#### Source excerpt ####
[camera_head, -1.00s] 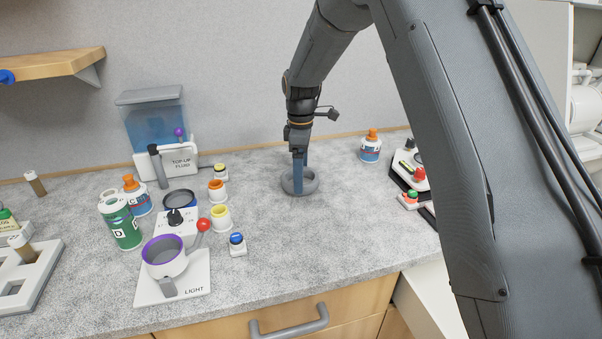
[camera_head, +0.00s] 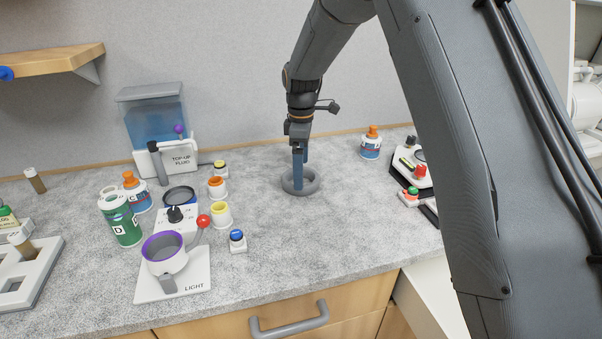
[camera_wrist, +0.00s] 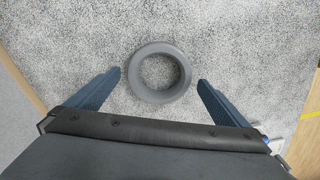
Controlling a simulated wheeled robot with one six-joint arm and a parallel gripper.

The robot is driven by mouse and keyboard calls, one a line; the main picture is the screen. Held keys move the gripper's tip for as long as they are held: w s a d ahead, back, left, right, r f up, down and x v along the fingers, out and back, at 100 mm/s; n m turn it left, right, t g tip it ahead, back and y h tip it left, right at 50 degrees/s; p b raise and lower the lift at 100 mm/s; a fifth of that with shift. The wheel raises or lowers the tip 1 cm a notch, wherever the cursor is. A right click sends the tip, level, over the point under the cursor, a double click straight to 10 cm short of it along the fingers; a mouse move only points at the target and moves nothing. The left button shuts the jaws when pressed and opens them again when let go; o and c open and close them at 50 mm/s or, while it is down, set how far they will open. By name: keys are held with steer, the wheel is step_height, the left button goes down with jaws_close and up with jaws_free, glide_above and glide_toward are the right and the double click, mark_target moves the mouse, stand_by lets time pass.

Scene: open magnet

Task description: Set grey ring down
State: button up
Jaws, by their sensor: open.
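The grey ring (camera_head: 300,182) lies flat on the speckled grey worktop near the back, right of the middle. In the wrist view the ring (camera_wrist: 160,93) shows whole, with bare worktop through its hole. My gripper (camera_head: 300,172) points down over the ring. Its two blue fingers are apart, and in the wrist view my gripper (camera_wrist: 160,80) has one finger on each side of the ring with a gap between. Nothing is held. In the head view one finger hides part of the ring.
A blue-labelled bottle with an orange cap (camera_head: 371,142) stands to the right at the back. To the left are the top-up fluid tank (camera_head: 155,125), small capped pots (camera_head: 221,214) and the LIGHT stand (camera_head: 190,282). The worktop (camera_head: 320,235) in front of the ring is clear.
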####
Copy out the listing above from the line containing "[camera_wrist, +0.00s]" to the line containing "Controlling a simulated", both included, exactly as written and minus the images.

> _Solved exercise_:
[camera_wrist, +0.00s] 
Controlling a simulated wheeled robot with one six-joint arm and a parallel gripper.

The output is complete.